Virginia statute endorses traditional design-bid-build as its preferred procurement method.  The alternative methods — design-build, construction management at risk and PPEA — all have their positive and negative points, Comet, Lowe and Proto agreed.

Perhaps because it is the relative newcomer, the PPEA method comes with multiple layers of complexity including a contract negotiation process that devours time and legal wrangling in month-long bites. 

“These kinds of techniques work best with a well-educated owner who’s willing and qualified to take risks,” Comet said.  “It just doesn’t fit with most of the municipalities I work with.  They don’t want to take risk and they misunderstand design-build or PPEA as a process that guarantees absolute price where they can make design changes without having an impact.

“Clients who change the method do not understand we no longer work for them in a traditional advisor’s role in a PPEA,” he said. 
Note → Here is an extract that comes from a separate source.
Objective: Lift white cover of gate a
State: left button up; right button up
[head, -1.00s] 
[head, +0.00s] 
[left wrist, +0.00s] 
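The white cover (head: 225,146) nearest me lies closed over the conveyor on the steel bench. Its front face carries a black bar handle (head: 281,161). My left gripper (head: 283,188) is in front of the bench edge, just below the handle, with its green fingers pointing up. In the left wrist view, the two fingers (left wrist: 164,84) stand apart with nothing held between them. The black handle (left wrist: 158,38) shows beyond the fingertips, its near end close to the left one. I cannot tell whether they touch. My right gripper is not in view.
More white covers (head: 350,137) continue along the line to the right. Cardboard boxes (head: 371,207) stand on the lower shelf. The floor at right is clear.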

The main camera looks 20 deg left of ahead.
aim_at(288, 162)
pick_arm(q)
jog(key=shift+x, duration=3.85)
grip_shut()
Crawford said the lawyers are the ones promoting the process in North Carolina.  In his view, it seems like there is a lot of potential for abuse in the law.   Comet agrees, calling it “a design-build vehicle with lots of openings for abuse.”

Crawford said his North Carolina AIA members prefer construction management at risk.  “They did not care for it when it came in because they lost some control over the scope in the project.  But ultimately it became a more guaranteed way of bringing in a project.”

In comparing the public-private method considered in the North Carolina legislation to the state’s experience with construction management, he said, “At least, (our members) have a way of competing in the market” with CM.

If procurement systems are breeding grounds for corruption, Lowe said “the cure is that the design community must be diligent and vigilant to shine a light on those that are handled inappropriately.  It is inadequate to complain on the front end but otherwise not be engaged.  Go to council meetings, question the public officials, do your responsibilities as a citizen.”